-------- ENTRIES SHOWN --------

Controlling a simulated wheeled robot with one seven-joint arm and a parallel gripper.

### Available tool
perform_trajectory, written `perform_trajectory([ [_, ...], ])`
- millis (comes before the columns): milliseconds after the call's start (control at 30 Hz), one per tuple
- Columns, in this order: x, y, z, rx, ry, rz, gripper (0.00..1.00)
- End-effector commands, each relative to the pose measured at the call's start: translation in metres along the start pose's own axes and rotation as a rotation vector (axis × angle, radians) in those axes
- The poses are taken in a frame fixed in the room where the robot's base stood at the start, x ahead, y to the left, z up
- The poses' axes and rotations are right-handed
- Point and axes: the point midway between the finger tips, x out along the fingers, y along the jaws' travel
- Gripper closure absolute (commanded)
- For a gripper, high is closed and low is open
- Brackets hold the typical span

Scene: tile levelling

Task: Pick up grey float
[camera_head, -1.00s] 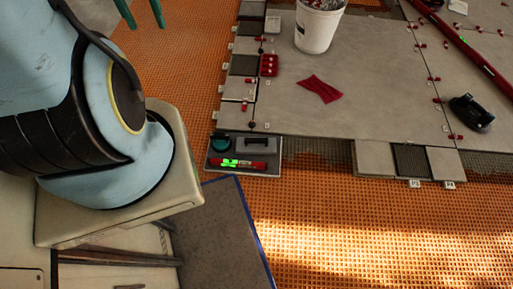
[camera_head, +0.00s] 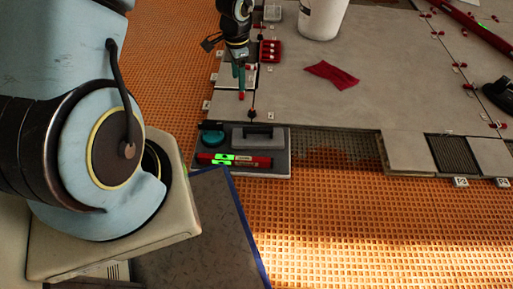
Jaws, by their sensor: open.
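The grey float (camera_head: 265,143), a flat grey block with a dark grey handle on top, lies in the back right part of a shallow grey tray (camera_head: 283,166) on the orange floor mat. My gripper (camera_head: 240,84) hangs pointing down over the left tile edge, behind the tray and apart from the float. Its fingers are small in the picture and hold nothing that I can make out. How high it is above the tiles is hard to tell.
The tray also holds a teal round item (camera_head: 212,139) and a red level (camera_head: 235,160) with green marks. Near my gripper are a red box (camera_head: 270,51) and a white bucket (camera_head: 322,18). A red cloth (camera_head: 332,74) lies on the tiles (camera_head: 390,60). Orange mat (camera_head: 400,225) is clear in front.

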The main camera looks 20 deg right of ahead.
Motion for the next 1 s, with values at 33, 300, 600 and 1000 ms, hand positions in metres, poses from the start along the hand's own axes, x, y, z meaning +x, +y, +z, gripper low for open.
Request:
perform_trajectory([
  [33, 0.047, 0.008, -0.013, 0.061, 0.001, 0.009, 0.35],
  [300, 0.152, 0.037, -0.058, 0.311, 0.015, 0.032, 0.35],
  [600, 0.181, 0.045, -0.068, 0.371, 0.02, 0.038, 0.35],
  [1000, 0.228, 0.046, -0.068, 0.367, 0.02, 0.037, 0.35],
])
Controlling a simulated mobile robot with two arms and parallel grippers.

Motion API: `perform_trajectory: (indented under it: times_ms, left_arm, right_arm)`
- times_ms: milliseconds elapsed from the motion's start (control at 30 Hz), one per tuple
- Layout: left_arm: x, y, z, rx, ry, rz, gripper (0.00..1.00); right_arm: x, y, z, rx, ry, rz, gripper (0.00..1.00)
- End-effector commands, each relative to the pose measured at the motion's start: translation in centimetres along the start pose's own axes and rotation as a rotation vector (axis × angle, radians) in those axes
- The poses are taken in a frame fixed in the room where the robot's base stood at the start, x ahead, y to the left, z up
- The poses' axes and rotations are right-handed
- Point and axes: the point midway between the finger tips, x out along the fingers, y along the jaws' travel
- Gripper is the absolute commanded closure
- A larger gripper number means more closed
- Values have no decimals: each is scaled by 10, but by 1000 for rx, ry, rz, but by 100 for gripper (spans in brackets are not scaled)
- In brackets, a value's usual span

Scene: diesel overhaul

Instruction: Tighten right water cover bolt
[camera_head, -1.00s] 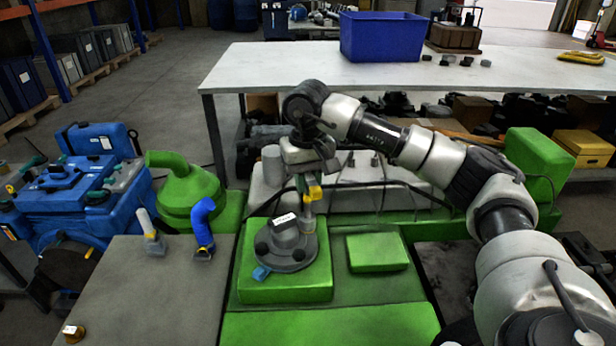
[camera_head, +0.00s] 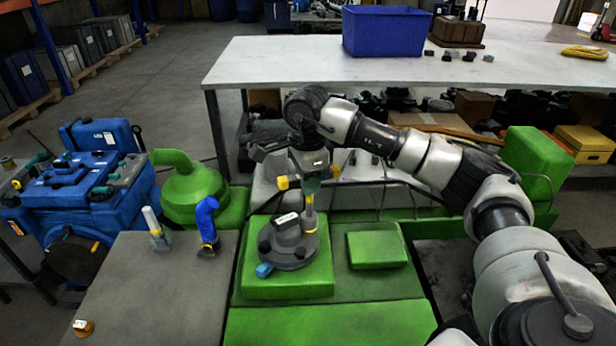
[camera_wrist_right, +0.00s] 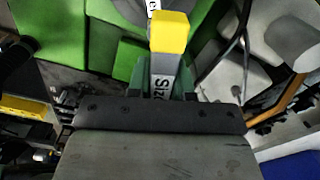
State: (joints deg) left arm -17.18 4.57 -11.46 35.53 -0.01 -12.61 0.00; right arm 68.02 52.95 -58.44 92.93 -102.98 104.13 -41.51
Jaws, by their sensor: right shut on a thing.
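The water cover (camera_head: 272,246) is a dark grey round part with a white label, lying on a green block (camera_head: 290,288). Dark bolt heads show on its flange, and a blue piece (camera_head: 264,270) sits at its front left edge. My right gripper (camera_head: 309,186) is above the cover's right back side, shut on a grey and yellow tool (camera_head: 310,213). The tool points down at the cover's right-hand bolt, but whether it is seated is too small to tell. In the right wrist view the tool (camera_wrist_right: 163,75) has a yellow end and lettering. My left gripper is out of view.
A grey bench top (camera_head: 140,295) at left carries a blue-handled tool (camera_head: 207,222), a white-handled tool (camera_head: 155,228) and a small brass part (camera_head: 83,328). A flat green block (camera_head: 376,249) lies right of the cover. A white table (camera_head: 270,68) with a blue bin (camera_head: 384,32) stands behind.

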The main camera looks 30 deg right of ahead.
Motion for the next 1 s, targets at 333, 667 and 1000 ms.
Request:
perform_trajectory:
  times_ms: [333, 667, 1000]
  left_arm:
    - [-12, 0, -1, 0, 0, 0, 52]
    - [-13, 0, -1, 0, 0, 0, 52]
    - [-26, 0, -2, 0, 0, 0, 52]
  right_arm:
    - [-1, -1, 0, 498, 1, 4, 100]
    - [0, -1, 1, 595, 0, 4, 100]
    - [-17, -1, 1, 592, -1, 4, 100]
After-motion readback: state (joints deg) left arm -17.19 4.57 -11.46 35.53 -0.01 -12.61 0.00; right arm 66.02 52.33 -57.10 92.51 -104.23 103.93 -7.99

--------

TO DO: Pick each line holding the word "radians" out of the data and copy it.

TASK RESPONSE:
- End-effector commands, each relative to the pose measured at the call's start: translation in metres along the start pose's own axes and rotation as a rotation vector (axis × angle, radians) in those axes
- End-effector commands, each relative to the pose measured at the motion's start: translation in centimetres along the start pose's own axes and rotation as a rotation vector (axis × angle, radians) in those axes

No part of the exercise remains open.